Гайдар оказался прав – и снова на десятилетия вперед. Неспособность демократов объединиться предопределила развитие всех дальнейших событий.
А ведь шанс был. Трудно сегодня задним числом выстраивать «альтернативную историю», но если бы в тот момент, в 1995 году, Явлинский не отказался от союза с Гайдаром, возможно, по-другому бы сложились и парламентские, и президентские выборы.
Другим курсом пошла бы современная российская история.
Леонид Гозман говорил нам в интервью, что очень ранним утром того дня, когда Гайдар ждал от Явлинского официального подтверждения межпартийного союза, часов в шесть или семь утра – к Явлинскому домой явился некий посланник. Именно его аргументы оказались решающими.
Скорее всего, это был Владимир Лукин…
Трудно сказать, под влиянием чего Явлинский принял это решение, что было главным – его собственные сомнения, позиция его ближайшего окружения, давление третьей силы?

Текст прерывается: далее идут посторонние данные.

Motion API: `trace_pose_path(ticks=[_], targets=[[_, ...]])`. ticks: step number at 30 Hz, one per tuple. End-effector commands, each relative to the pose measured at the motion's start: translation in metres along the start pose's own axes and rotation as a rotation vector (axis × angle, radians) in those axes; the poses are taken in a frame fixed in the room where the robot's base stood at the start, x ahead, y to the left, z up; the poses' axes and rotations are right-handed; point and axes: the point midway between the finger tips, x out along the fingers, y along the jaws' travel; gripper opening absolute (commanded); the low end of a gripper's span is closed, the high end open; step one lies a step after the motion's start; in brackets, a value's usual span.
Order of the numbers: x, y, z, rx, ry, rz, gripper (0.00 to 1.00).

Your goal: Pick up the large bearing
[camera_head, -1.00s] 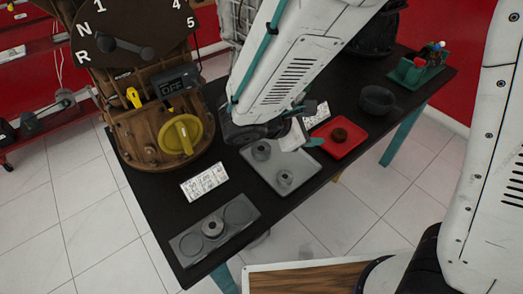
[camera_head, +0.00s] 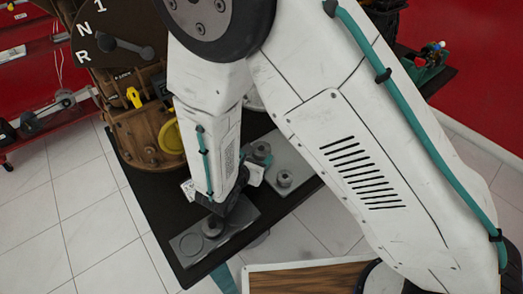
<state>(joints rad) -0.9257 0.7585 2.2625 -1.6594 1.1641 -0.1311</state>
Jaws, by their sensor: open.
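A grey holder (camera_head: 188,246) with round recesses lies at the front left corner of the black table. A grey ring-shaped part (camera_head: 212,229), which looks like a bearing, sits in its middle. My gripper (camera_head: 218,210) is low over this holder, pointing down, close above the ring. It is open, but its fingertips are dark and partly hidden, so contact cannot be told. Which ring is largest is unclear.
A brown engine trainer (camera_head: 140,135) stands at the left rear, close to my arm. A green box (camera_head: 428,65) stands at the far right. My arm covers the table's right part.

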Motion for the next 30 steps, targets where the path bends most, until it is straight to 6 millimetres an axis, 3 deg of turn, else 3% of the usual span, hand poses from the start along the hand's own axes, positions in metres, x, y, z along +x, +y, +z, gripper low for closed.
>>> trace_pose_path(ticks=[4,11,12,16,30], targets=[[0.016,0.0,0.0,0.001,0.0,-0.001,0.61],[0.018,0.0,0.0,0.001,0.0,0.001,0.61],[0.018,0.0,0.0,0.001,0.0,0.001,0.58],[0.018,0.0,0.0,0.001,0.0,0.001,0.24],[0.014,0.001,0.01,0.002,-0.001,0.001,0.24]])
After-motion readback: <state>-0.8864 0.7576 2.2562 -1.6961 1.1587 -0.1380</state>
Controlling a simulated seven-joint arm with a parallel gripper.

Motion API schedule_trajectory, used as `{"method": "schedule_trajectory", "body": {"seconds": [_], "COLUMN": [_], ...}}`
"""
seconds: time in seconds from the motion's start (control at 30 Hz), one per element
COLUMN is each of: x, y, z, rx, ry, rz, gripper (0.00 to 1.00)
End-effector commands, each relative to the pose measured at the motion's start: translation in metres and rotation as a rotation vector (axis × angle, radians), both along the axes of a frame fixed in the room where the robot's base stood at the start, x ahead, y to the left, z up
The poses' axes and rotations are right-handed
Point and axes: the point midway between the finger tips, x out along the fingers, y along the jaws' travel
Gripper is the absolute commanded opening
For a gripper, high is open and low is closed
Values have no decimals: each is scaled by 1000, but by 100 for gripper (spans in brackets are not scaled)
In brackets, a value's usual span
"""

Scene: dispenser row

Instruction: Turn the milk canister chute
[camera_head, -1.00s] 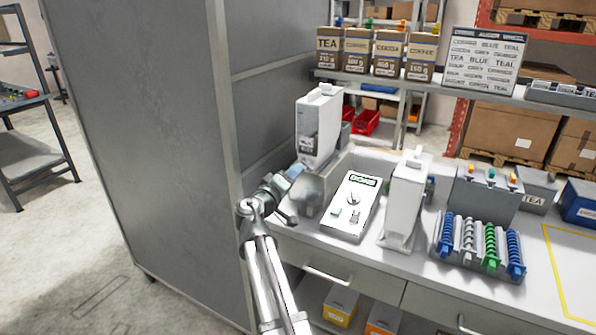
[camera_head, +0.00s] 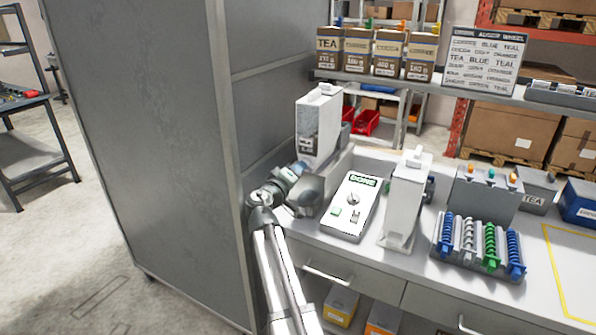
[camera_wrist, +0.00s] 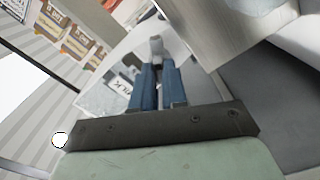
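The milk canister (camera_head: 318,128) is a tall pale box with a dark lower label, standing at the left end of the bench. Its MILK label (camera_wrist: 122,88) shows tilted in the wrist view. My gripper (camera_head: 300,168) is at the canister's lower front. In the wrist view its two blue fingers (camera_wrist: 158,68) are close together, with a small grey-white piece, seemingly the chute (camera_wrist: 156,46), at and between their tips. The fingers look shut on it, though the contact is partly hidden. In the head view my wrist and fingers cover the chute.
A white control box (camera_head: 352,205) with a dial and a display reading DONE stands right of my gripper. A second white canister (camera_head: 405,200) stands farther right, then a rack of blue, grey and green augers (camera_head: 480,245). A tall grey cabinet panel (camera_head: 150,130) is close on the left.

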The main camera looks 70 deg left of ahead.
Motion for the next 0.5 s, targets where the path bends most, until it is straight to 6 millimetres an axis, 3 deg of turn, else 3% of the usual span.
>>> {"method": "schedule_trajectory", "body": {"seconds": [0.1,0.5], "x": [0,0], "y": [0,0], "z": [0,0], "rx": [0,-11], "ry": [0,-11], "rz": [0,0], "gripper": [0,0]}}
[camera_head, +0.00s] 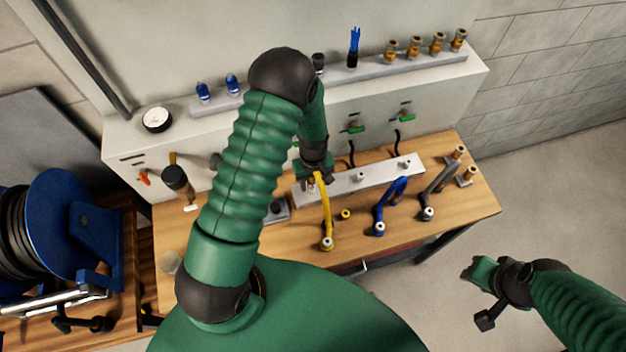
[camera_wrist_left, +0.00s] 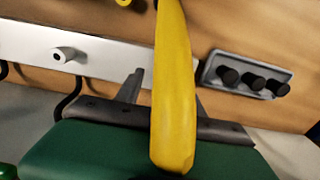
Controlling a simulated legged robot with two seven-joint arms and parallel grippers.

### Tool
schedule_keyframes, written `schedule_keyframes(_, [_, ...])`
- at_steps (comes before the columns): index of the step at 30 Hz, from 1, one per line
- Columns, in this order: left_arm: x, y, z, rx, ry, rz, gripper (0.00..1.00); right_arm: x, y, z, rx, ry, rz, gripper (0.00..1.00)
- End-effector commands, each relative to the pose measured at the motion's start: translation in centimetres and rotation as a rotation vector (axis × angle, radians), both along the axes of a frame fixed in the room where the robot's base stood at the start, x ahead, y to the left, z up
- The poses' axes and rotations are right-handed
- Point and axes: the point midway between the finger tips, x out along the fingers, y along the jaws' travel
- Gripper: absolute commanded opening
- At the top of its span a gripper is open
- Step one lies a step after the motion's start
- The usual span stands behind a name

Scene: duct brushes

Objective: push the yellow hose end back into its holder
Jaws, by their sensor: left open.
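The yellow hose (camera_head: 323,205) arches up from a pale end fitting on the bench. Its upper end lies at my left gripper (camera_head: 315,172), over the pale holder rail (camera_head: 345,184). In the left wrist view the yellow hose (camera_wrist_left: 174,100) crosses in front of my left gripper (camera_wrist_left: 165,92), whose jaws are open on either side of it. The rail (camera_wrist_left: 110,62) shows behind it with a small stub. Whether the hose end touches the holder is hidden. My right gripper (camera_head: 480,272) hangs off the bench's right side; its jaw state is unclear.
A blue hose (camera_head: 388,205) and a grey hose (camera_head: 438,182) stand to the right. A grey block with black knobs (camera_wrist_left: 250,78) lies near the rail. A blue reel (camera_head: 75,225) stands left. The wooden bench's front right (camera_head: 470,205) is clear.

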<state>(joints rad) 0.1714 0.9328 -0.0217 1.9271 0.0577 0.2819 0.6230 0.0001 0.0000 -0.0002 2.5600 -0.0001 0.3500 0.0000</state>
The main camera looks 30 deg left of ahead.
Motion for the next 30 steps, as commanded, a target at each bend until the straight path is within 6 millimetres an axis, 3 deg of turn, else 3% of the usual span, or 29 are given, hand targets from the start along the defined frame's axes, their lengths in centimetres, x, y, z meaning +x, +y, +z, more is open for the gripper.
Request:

Но чье бы ни было это решение – это, конечно, стало трагической ошибкой.
Но все-таки – почему так произошло? Что происходит с российскими демократами, и тогда, и теперь? Почему их объединение невозможно?
Ответ не лежит на поверхности. Довольно точный диагноз содержится в рассуждении о «пропасти» между интеллигенцией и народом, которая в России куда больше, чем в других европейских странах. Это правда.
Интеллектуалам свойственно сталкиваться лбами, спорить из-за идей, ценностей; ярким, творческим людям порой трудно жить в одной берлоге, под одной крышей. Но если в других странах интеллектуалы совершенно естественным образом расходятся по разным партиям и движениям, на разные идейные полюса – то у нас «оппозицию» как будто нарочно согнали в одну нишу, чтобы вызвать внутри этой ниши раздрай и свару. Ведь все остальные партии – это, как и в СССР, всего лишь «социальные лифты», путь к власти и собственности, прикладные политические инструменты, не более того. То есть верные наследники КПСС. Другими они так и не стали за долгие годы своего существования. Трудно понять, почему за тридцать лет из Коммунистической партии России не выделилась хотя бы одна, пусть небольшая социал-демократическая фракция. Почему даже «Яблоко» не родило новых фракций и движений, не говоря уж о политических наследниках Гайдара. «Партия интеллигенции» по определению не может быть единой. Объединение на таких основаниях по-прежнему невозможно. У нас нет нормальных партий. Поэтому нет и союзов.
…Но ответ содержится и в самой биографии Гайдара.
Пожалуй, он был единственным, кто всегда мог пожертвовать собой ради того понятия, которое у российских народников ХIХ века, а до них – в традиции классической философии называлось «общим благом». Ради этого общего блага он всегда мог наступить на горло собственной песне, не бояться умалить свое значение, пойти на союз и компромисс.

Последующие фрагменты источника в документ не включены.